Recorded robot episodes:
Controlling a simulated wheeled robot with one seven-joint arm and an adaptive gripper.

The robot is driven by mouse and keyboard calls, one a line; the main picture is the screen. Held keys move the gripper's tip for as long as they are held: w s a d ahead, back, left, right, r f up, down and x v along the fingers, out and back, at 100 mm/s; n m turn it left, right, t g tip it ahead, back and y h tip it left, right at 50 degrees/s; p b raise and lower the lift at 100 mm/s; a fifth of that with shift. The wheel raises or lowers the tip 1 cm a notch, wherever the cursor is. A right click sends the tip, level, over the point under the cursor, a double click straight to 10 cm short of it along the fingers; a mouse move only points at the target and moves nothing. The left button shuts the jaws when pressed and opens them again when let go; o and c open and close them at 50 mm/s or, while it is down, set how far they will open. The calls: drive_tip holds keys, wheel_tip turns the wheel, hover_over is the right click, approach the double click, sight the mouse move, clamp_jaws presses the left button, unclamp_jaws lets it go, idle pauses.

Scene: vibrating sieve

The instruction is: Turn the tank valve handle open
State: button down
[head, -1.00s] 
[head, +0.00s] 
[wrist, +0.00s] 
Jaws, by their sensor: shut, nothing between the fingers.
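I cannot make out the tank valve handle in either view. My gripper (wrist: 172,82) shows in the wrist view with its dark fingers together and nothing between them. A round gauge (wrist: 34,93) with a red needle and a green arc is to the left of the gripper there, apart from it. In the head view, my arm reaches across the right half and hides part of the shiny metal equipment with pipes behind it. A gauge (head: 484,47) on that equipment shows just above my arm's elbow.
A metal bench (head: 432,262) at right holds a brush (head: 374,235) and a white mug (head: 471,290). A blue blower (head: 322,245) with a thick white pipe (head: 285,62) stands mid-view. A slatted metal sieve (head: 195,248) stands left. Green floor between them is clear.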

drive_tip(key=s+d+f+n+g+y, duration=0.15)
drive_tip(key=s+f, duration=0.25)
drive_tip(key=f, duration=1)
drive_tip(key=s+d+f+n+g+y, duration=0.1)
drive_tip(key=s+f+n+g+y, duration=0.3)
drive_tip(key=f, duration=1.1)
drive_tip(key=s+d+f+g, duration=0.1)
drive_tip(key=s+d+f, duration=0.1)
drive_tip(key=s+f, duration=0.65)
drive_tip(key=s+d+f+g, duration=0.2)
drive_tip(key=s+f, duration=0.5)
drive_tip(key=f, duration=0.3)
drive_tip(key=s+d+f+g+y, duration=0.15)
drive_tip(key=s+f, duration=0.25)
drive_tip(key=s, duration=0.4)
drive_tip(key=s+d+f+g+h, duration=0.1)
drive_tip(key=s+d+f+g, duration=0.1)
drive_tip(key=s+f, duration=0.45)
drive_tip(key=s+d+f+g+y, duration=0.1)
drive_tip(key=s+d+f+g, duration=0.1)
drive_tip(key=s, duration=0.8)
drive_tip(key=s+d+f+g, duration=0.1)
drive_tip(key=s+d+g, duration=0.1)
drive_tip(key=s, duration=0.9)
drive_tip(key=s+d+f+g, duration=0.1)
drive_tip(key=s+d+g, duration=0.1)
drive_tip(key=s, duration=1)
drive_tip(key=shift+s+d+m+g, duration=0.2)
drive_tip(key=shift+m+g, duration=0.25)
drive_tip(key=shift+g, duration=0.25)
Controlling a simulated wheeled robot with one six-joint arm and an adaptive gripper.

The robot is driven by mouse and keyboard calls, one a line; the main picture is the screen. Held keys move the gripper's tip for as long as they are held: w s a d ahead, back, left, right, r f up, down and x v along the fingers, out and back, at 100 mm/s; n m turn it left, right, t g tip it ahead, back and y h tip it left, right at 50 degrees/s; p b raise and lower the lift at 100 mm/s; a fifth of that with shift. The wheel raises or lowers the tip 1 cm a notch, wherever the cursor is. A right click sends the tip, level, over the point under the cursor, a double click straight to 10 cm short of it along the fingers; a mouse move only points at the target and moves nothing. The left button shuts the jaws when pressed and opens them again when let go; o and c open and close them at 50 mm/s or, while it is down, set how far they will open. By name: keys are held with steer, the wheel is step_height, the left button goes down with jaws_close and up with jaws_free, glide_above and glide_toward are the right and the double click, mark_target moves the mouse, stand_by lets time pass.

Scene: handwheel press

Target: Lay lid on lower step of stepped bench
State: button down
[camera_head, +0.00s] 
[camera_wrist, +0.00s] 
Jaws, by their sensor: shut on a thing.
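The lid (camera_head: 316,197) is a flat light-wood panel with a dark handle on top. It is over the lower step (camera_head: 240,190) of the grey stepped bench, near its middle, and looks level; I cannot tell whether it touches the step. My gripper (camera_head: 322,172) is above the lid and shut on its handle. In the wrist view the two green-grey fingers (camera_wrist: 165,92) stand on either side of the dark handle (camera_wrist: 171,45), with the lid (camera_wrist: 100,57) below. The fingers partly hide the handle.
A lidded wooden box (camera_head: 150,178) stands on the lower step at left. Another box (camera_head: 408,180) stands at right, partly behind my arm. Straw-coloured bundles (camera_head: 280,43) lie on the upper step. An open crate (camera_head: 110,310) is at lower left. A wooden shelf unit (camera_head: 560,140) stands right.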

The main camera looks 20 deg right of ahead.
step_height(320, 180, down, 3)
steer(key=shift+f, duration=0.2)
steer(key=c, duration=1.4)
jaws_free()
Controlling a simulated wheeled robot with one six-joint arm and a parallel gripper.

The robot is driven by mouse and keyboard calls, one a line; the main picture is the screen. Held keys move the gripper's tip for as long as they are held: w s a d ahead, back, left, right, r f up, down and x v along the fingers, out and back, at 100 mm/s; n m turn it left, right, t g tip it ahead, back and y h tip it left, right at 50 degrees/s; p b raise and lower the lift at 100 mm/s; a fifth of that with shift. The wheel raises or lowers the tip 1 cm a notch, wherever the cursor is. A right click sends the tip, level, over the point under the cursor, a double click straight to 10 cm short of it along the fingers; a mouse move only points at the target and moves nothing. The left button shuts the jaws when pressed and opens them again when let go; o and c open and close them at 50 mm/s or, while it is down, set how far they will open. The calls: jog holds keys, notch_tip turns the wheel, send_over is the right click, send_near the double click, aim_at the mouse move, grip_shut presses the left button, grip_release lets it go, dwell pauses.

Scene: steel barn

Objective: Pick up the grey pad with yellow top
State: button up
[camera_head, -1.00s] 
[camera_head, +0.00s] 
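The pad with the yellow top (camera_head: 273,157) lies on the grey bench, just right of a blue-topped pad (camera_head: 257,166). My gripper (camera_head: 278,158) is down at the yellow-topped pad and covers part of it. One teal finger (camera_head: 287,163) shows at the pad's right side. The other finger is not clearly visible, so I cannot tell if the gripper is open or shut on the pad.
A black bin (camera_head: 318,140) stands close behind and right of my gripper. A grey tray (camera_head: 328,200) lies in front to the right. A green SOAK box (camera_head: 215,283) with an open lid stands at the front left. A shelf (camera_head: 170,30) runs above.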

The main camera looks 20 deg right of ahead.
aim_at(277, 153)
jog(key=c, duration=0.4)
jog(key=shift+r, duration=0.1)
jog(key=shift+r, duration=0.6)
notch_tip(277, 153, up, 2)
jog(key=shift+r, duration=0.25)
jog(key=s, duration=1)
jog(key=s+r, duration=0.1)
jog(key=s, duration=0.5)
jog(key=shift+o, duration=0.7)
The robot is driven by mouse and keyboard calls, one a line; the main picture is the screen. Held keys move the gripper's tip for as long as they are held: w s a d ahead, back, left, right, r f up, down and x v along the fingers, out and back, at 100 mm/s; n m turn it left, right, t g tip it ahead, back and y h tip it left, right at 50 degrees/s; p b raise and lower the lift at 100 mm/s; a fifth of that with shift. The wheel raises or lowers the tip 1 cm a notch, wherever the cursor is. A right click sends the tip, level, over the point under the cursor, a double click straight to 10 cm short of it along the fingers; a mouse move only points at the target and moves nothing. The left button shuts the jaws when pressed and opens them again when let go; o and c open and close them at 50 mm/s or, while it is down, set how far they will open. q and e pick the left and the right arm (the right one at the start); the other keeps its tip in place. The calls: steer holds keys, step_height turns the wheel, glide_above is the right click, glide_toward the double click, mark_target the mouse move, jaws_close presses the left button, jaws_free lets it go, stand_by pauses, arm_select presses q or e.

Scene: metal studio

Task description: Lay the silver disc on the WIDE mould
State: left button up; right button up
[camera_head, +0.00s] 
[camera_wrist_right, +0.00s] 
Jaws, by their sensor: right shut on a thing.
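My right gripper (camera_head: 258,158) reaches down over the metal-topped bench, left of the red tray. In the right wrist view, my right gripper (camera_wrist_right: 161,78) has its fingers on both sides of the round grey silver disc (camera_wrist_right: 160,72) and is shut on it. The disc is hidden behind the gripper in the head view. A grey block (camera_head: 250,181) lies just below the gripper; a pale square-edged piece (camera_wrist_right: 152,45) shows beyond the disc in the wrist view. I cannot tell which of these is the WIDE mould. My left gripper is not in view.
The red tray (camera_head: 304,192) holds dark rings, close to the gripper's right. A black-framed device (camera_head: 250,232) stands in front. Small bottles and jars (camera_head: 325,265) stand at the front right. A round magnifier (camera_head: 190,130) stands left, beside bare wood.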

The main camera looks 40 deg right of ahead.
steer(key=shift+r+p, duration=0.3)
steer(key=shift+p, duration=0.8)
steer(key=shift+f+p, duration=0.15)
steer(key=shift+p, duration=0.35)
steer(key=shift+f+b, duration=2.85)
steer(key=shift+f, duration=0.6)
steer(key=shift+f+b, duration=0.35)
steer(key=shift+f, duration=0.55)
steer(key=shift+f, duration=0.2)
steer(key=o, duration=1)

Work to do -> List each line of the entries that holds the string "State".

Solution to the exercise ->
State: button down
State: button down
State: button up
State: left button up; right button up

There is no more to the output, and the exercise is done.